## Dataset entries:
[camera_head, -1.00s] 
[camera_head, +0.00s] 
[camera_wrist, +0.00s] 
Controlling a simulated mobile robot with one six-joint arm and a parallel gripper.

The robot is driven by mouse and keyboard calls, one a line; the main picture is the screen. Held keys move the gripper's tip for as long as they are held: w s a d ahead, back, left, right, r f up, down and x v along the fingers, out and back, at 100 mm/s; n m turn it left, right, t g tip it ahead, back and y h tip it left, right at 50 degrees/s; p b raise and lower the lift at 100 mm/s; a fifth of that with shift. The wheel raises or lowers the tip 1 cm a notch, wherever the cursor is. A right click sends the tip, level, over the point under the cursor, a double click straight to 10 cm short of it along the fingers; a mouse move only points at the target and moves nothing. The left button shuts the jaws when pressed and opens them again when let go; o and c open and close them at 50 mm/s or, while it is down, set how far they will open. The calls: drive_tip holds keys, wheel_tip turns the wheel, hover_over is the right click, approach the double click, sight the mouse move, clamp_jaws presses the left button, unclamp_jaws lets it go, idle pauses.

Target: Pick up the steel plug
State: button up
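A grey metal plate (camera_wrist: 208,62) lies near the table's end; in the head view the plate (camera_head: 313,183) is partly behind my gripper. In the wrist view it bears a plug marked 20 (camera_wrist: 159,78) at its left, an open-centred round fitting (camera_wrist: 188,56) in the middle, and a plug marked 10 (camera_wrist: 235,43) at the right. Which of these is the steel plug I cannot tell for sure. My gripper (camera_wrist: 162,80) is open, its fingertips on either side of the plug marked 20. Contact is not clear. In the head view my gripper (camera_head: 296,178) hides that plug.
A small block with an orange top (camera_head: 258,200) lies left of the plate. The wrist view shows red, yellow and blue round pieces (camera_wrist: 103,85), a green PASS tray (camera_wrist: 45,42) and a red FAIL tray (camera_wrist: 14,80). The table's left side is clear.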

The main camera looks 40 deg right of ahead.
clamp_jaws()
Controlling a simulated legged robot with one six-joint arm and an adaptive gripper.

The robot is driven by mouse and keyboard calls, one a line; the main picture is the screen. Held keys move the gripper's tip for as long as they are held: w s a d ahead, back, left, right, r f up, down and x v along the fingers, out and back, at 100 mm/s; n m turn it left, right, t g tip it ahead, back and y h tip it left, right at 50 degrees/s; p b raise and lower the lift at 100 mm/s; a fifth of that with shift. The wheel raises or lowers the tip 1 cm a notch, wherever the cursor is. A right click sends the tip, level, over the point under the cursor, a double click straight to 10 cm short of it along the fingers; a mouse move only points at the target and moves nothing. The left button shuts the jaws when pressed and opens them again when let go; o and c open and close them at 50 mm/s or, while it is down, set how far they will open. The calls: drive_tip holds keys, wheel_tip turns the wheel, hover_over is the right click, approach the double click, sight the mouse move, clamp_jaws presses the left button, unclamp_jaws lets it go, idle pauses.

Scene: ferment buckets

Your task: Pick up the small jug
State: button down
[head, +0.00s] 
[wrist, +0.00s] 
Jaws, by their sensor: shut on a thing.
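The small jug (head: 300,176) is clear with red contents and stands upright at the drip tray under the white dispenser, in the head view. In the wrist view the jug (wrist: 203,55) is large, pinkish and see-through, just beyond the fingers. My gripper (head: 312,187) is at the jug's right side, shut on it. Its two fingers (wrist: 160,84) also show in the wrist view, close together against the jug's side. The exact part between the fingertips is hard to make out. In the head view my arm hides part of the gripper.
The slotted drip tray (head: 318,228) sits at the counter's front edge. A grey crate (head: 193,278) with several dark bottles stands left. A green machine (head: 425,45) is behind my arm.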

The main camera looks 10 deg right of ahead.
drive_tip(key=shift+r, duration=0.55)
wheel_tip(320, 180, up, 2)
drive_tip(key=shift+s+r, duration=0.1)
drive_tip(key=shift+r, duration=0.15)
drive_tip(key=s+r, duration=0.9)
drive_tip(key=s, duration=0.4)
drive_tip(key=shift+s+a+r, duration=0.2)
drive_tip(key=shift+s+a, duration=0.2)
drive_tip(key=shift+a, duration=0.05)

* * *

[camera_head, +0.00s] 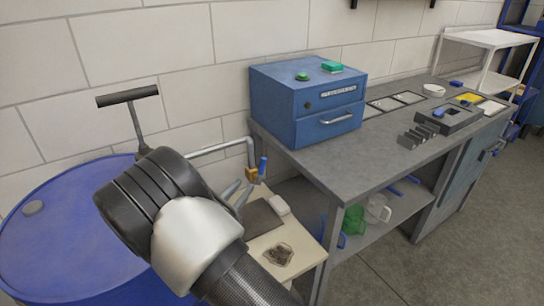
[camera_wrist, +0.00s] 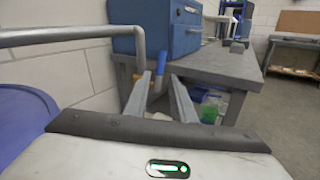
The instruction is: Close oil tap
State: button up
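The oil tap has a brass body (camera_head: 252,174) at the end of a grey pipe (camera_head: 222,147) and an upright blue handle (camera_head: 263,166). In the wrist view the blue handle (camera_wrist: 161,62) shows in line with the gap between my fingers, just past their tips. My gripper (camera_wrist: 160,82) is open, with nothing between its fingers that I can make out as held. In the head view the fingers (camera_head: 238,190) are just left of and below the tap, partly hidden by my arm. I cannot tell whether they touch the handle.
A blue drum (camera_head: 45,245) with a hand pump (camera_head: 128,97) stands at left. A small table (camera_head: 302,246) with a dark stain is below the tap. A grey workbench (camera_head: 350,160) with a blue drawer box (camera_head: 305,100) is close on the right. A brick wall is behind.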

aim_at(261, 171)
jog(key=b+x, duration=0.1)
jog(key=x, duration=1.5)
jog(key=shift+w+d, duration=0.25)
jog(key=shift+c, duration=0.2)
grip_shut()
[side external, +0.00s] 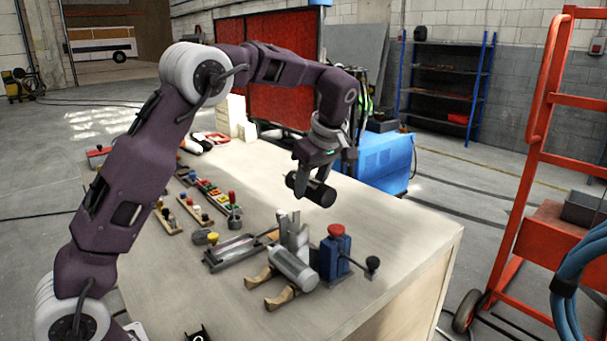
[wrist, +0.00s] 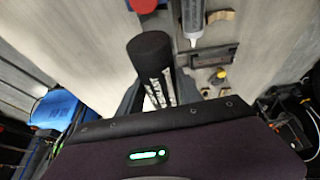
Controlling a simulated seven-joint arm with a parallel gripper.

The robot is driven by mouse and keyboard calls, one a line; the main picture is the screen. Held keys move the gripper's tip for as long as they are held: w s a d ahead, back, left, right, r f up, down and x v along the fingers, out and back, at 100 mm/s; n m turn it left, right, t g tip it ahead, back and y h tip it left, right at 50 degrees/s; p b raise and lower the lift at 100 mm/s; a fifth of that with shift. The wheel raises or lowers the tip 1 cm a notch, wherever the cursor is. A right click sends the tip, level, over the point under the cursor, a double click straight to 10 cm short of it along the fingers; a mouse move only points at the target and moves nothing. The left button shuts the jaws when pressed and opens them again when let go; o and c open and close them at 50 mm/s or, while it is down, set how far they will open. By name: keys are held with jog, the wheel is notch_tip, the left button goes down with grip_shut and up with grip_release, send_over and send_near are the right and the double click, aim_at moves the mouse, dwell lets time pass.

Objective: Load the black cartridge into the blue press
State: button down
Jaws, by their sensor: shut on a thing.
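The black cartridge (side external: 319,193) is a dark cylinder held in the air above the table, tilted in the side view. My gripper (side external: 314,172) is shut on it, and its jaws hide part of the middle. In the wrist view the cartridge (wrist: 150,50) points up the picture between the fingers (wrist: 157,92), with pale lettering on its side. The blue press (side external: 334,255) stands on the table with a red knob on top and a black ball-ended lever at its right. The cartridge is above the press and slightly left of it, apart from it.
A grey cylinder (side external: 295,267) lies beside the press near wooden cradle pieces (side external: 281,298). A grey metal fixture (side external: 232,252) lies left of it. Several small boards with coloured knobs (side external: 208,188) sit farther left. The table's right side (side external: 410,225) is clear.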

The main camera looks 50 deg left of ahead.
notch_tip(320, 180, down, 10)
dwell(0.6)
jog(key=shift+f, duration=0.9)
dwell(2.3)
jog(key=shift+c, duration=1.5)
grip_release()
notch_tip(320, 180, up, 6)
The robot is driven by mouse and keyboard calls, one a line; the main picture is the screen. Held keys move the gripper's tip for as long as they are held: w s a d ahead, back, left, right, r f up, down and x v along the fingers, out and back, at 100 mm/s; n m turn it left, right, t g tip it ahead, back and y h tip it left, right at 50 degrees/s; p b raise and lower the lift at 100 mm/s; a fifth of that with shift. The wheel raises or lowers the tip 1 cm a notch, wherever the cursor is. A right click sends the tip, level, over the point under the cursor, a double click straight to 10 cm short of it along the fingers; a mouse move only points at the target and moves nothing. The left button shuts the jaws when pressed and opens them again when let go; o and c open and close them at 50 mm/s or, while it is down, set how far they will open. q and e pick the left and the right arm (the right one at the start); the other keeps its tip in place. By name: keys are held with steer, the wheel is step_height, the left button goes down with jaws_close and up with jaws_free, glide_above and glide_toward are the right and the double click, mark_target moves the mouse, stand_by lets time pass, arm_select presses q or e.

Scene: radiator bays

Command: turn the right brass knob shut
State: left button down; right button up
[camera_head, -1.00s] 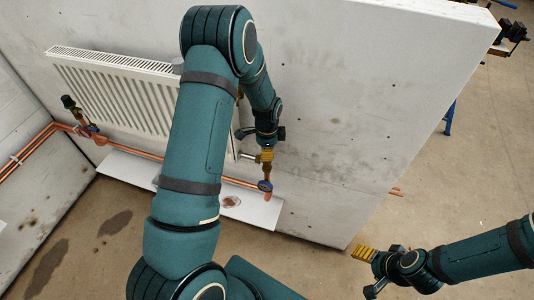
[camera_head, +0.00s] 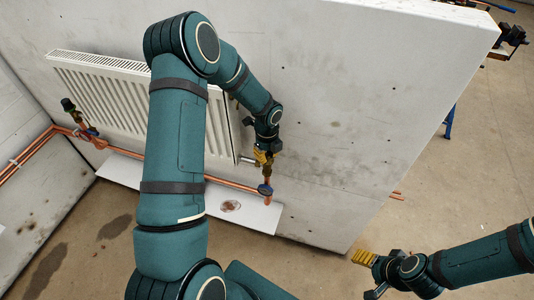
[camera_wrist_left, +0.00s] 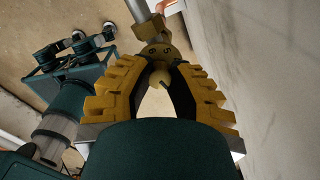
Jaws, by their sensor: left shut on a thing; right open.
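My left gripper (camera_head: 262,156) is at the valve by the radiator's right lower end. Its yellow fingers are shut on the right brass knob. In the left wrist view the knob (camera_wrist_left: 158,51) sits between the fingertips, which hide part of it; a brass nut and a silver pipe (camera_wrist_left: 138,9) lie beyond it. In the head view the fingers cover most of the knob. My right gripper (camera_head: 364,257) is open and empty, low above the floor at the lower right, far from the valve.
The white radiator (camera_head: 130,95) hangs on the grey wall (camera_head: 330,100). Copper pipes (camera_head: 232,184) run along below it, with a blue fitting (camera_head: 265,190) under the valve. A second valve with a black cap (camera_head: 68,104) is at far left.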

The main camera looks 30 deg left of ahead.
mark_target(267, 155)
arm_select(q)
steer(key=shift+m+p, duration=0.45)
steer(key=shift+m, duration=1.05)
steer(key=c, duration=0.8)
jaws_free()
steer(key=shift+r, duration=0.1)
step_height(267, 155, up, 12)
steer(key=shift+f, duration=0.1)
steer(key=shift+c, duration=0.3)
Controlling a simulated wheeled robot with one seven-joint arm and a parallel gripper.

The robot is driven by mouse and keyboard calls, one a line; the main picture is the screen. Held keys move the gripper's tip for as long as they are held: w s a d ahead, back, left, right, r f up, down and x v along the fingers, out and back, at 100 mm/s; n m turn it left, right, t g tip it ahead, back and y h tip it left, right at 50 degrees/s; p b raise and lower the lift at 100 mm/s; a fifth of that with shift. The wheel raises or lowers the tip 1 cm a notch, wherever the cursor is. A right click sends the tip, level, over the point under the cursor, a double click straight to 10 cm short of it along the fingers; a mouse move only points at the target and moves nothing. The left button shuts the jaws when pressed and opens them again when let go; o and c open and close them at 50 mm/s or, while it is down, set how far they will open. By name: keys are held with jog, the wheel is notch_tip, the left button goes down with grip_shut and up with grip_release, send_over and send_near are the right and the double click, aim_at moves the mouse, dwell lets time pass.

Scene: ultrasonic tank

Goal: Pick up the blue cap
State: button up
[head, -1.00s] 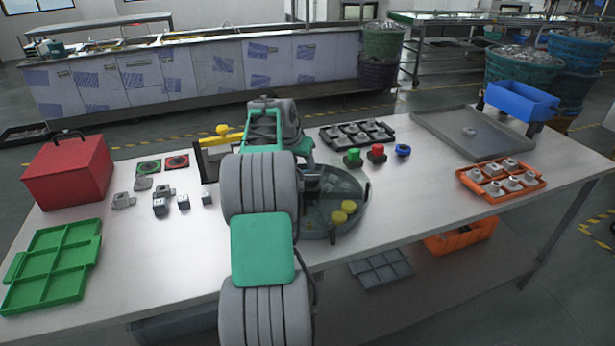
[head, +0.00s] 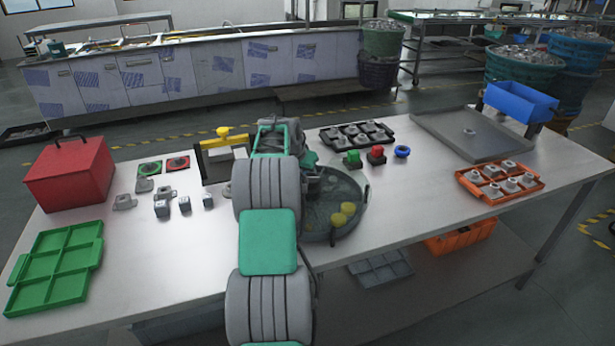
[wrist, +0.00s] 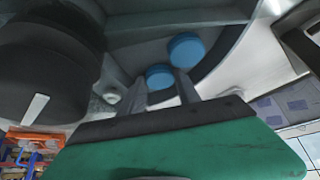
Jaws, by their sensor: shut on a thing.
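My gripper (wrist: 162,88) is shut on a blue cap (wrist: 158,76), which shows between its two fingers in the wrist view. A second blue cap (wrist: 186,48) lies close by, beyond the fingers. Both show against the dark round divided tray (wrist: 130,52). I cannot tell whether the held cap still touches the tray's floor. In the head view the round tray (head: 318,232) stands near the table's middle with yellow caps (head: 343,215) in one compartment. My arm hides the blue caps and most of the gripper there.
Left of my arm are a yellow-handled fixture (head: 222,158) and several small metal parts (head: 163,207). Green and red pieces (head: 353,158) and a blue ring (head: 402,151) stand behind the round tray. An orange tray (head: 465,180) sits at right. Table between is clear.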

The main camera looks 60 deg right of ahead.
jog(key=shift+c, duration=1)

* * *

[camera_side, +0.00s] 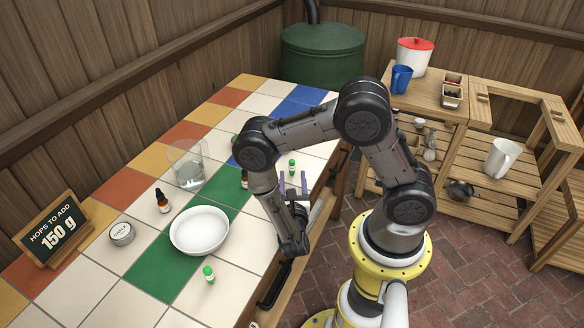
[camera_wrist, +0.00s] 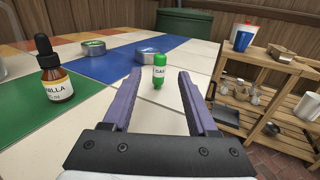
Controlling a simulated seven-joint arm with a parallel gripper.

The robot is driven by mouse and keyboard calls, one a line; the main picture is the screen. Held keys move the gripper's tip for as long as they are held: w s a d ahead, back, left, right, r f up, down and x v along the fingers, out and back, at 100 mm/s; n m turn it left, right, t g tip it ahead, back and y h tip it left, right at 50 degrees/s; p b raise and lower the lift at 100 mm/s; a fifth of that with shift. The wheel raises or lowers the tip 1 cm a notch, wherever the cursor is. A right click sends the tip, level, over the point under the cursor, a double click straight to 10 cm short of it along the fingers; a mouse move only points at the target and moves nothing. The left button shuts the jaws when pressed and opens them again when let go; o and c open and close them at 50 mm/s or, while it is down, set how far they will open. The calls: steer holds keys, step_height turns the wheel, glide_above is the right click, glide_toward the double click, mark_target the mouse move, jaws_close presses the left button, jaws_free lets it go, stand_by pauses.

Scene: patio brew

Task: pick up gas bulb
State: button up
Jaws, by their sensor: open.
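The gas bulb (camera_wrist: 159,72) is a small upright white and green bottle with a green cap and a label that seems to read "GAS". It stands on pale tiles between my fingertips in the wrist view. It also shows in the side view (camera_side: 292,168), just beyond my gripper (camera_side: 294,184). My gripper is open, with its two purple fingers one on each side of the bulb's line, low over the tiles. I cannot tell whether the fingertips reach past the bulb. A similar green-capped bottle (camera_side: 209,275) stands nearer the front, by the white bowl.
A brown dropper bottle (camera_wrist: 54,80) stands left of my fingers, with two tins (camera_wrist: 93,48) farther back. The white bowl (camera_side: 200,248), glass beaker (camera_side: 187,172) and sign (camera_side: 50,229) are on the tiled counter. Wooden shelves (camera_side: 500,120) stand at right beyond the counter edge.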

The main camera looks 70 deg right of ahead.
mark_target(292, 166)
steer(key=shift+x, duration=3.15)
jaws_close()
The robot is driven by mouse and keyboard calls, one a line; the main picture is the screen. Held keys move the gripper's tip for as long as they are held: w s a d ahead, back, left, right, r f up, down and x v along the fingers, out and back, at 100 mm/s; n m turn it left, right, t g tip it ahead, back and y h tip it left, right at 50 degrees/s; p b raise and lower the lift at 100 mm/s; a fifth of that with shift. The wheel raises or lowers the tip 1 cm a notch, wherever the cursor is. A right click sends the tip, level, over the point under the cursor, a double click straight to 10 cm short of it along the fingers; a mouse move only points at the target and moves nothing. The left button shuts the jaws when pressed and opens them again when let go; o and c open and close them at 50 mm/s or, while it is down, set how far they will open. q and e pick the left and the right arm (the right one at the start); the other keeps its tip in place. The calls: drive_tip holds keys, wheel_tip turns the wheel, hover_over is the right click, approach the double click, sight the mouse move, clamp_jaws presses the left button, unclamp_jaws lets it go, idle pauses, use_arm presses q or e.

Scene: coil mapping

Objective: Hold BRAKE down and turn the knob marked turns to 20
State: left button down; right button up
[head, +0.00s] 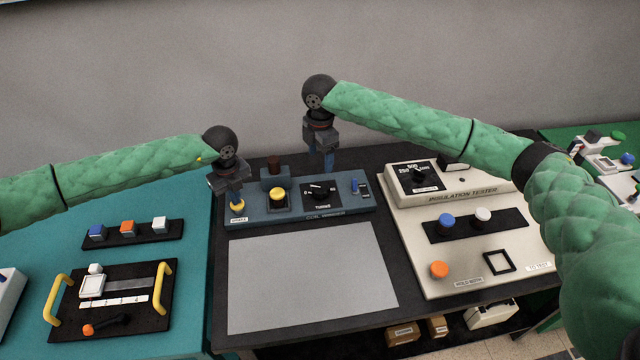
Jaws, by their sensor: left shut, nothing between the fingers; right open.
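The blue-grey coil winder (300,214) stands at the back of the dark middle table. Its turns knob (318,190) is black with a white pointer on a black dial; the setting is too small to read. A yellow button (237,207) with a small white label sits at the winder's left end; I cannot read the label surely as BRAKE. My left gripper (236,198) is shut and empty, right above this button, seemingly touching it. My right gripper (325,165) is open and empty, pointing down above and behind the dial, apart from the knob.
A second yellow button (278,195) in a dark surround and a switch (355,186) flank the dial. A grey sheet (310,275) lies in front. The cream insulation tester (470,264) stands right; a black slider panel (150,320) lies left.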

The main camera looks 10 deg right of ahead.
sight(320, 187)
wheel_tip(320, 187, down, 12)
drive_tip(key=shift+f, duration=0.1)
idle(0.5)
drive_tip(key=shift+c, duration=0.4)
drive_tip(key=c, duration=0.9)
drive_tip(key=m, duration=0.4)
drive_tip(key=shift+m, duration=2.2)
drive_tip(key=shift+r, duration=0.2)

## What you will do:
Only lines holding the string "simulated" are wanted; gather each one from the entries above.

## Answer for the task:
Controlling a simulated mobile robot with one six-joint arm and a parallel gripper.
Controlling a simulated legged robot with one six-joint arm and an adaptive gripper.
Controlling a simulated seven-joint arm with a parallel gripper.
Controlling a simulated wheeled robot with one seven-joint arm and a parallel gripper.
Controlling a simulated seven-joint arm with a parallel gripper.

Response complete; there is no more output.